Edit/clarification: build_list is a static, non-exported function in the codebase, which I access by calling some other function which calls build_list possibly several times.

Thus, I would like to write a ListWrap class which stores a head node and a list length, and has copy/move operators identical to Wrapper above, i.e., there is sole ownership over the list itself, it can be moved but not copied, etc.

However, my understanding is that smart pointers are not an option in this case. With head_node as some smart pointer to a LegacyNode, I would have to pass &head_node.get() to build_list, which would corrupt the smart pointer invariants/ownership?

As it stands, my wrapper class contains a raw pointer to a head node, a method which returns the address of the head node for use by build_list, a destructor which iterates through the list calling free_node, and predicate-based erase-type method which only deletes certain elements.

Of course, modifying and clearing a linked list is CS-101 level stuff, but I still managed to waste a couple hours writing it and having memory leaks all over the place! Also, there are several other linked list structures within the legacy codebase with nearly identical usage, so I would love to be able to turn this into a class template which can be specialized with a type and a deleter, and inherited from to provide type-specific methods.

Thanks

Answer 1

However, my understanding is that smart pointers are not an option in this case. With head_node as some smart pointer to a LegacyNode, I would have to pass &head_node.get() to build_list, which would corrupt the smart pointer invariants/ownership?

Yes, that is correct, as build_list would overwrite the object at that memory location, corrupting that memory for the smart pointer. But there is another way, you can construct a std::unique_ptr with an existing pointer!
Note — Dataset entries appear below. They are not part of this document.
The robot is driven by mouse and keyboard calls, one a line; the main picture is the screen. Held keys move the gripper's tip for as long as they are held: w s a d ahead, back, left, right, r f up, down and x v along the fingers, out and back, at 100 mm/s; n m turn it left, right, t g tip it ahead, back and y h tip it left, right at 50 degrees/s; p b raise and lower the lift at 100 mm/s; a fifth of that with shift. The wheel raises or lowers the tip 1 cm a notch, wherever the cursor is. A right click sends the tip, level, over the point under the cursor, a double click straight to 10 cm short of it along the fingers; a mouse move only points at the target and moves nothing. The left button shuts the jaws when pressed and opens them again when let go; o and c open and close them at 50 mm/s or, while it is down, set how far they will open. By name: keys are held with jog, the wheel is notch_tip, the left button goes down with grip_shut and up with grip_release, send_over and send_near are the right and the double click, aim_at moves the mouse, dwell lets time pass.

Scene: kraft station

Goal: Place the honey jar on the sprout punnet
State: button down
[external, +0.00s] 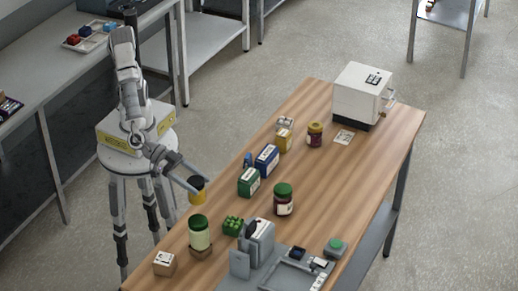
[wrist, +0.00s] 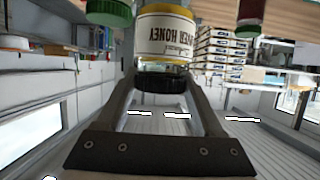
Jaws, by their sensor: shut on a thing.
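The honey jar (external: 197,196), yellow with a black lid, is held by my gripper (external: 194,187) at the table's left edge. In the wrist view, which is upside down, the honey jar (wrist: 165,48) shows its white label, and its dark lid sits between the fingers of my gripper (wrist: 162,84). My gripper is shut on the lid and the jar looks upright. A small punnet with bumpy green tops, seemingly the sprout punnet (external: 233,225), stands on the table nearer the camera and right of the jar. The jar is apart from it; its exact height is unclear.
A pale green jar (external: 199,236) with a green lid stands left of the punnet, by a brown box. A grey machine (external: 259,240) is close to the punnet. Green and blue packs (external: 249,182) stand behind.

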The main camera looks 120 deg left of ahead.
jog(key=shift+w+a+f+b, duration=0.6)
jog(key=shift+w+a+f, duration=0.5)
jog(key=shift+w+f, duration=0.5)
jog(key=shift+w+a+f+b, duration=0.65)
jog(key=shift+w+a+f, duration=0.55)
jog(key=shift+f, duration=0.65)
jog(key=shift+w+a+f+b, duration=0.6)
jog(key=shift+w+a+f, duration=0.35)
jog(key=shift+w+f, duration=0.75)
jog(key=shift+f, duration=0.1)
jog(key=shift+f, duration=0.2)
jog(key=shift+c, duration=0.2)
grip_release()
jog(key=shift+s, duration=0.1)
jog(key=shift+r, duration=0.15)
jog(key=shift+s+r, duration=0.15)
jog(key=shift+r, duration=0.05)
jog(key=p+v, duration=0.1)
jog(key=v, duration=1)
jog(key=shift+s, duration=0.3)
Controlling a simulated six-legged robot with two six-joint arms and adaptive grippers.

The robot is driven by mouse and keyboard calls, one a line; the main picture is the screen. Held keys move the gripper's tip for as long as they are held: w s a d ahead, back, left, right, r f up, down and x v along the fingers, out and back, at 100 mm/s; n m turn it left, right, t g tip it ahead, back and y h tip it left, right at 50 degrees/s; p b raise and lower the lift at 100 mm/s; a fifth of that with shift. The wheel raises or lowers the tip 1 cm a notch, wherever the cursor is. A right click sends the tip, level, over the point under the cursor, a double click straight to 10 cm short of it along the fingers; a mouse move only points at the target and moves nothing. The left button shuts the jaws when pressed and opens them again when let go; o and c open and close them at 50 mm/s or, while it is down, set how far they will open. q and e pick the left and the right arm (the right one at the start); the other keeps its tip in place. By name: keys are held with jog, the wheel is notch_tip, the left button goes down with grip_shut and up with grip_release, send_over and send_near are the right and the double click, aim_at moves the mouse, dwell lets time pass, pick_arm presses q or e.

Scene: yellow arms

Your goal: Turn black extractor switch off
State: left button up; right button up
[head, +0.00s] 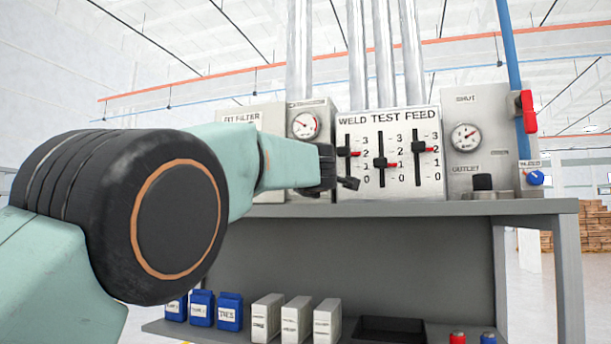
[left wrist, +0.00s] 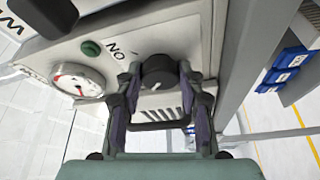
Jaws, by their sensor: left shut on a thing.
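A round black switch knob (left wrist: 158,72) with a pale pointer line shows on a grey panel in the left wrist view, beside the letters "ON". My left gripper (left wrist: 161,82) has a finger on each side of this knob and is shut on it. In the head view my left gripper (head: 337,168) is in front of the grey gauge panel (head: 310,108), at the left edge of the weld test feed panel. The knob is hidden there by my gripper and arm. My right gripper is in neither view.
The weld test feed panel (head: 428,182) has several sliders close to my gripper. A shut-off panel (head: 490,150) stands right. Blue boxes (head: 202,308) and white boxes (head: 297,318) stand on the lower shelf.

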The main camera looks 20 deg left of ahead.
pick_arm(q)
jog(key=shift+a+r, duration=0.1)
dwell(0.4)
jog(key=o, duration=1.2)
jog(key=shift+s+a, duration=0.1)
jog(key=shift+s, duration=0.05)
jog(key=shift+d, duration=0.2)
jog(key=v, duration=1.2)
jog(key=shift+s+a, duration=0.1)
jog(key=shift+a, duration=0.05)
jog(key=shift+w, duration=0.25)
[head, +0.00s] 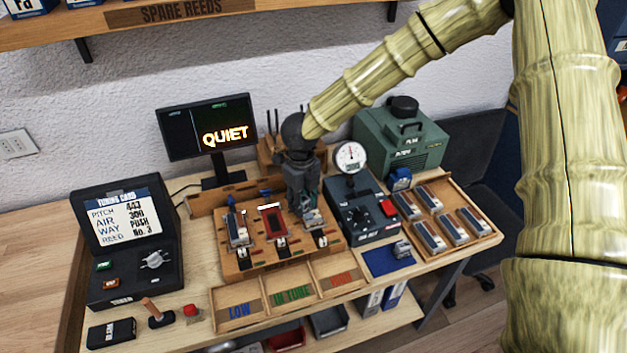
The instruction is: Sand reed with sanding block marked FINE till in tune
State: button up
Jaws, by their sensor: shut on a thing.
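My gripper (307,206) is over the right part of a wooden work block (250,262), shut on a small grey block (313,219) at its fingertips. The fingers hide part of this block, and I cannot read any marking on it. A similar grey block (238,231) sits at the left of the work block, with a red-framed piece (271,222) between them. I cannot make out the word FINE anywhere. The monitor (207,127) reads QUIET. The tuning card (123,216) shows pitch 443, air 300 and reed No. 3.
A dial gauge (350,157) stands right of my gripper on a dark unit with a red button. In front is a sectioned tray (262,322) labelled LOW and IN TUNE. A green machine (400,139) stands behind.

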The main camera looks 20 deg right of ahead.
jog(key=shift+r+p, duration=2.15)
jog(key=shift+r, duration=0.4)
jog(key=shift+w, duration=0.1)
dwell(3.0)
So, instead of ListWrap allocating its own objects, you have build_list allocate the objects, and then just take the pointers and wrap them up with RAII.

class ListWrap {
public:
    ListWrap(LegacyNode* head, int count);
    //...
private:
    std::unique_ptr<LegacyNode, &free_node> handle;
    int count;
};

ListWrap::ListWrap(LegacyNode* head, int count) : handle{ head }, count{ count } {}

Answer 2

Here is a bunch of nodes:

struct Nodes {
  struct DeleteAllNodes {
    void operator()(LegacyNode* node)const {
      while (auto cur = node) {
        node = cur->next;
        free_node(node);
      }
    }
  };
  std::unique_ptr<LegacyNode, DeleteAllNodes> m_nodes;
};

and here are some operations. Most of them keep things things managed, except for short windows I have commented:

void push_node( Nodes& nodes, int other_args ) {
  int unused = 0;
  auto* tmp = nodes.m_nodes.get();
  build_list( &tmp, &unused, other_args );
  nodes.m_nodes.release(); // unmanaged
  nodes.m_nodes.reset(tmp); // everything managed now
}
Nodes pop_node( Nodes& nodes ) {
  if (!nodes.m_nodes) return {};
  auto* tmp = nodes.m_nodes->next; // unmanaged
  nodes.m_nodes->next = nullptr;
  Nodes retval;
  retval.m_nodes.reset(tmp); // everything managed now
  std::swap( retval.m_nodes, nodes.m_nodes );
  return retval;
}
void move_single_node( Nodes& dest, Nodes& src ) {
  Assert(src.m_nodes);
  if (!src.m_nodes) return;
  Nodes to_push = pop_node(src);
  LegacyNode** next = &(to_push.m_nodes->next);
  Assert(!*next); // shouldn't be possible, pop_node returns a single node
  *next = dest.m_nodes.release(); // unmanaged for a short period
  dest = std::move(to_push);
}
Nodes splice( Nodes backwards, Nodes forwards ) {
  while(backwards.m_nodes) {
    move_single_node( forwards, backwards );
  }
  return forwards;
}
template<class F>
void erase_if( Nodes& nodes, F&& f, Nodes prefix={} ) {
  if (!nodes.m_nodes) {
    return splice( std::move(prefix), std::move(nodes) );
  }
  Nodes tmp = pop_node( nodes );
  if ( !f(*tmp.m_nodes) ) {
    prefix = splice( std::move(tmp), prefix );
  }
  erase_if( nodes, std::forward<F>(f), std::move(prefix) );
}

The ones that take Nodes& as a first argument can be methods of Nodes.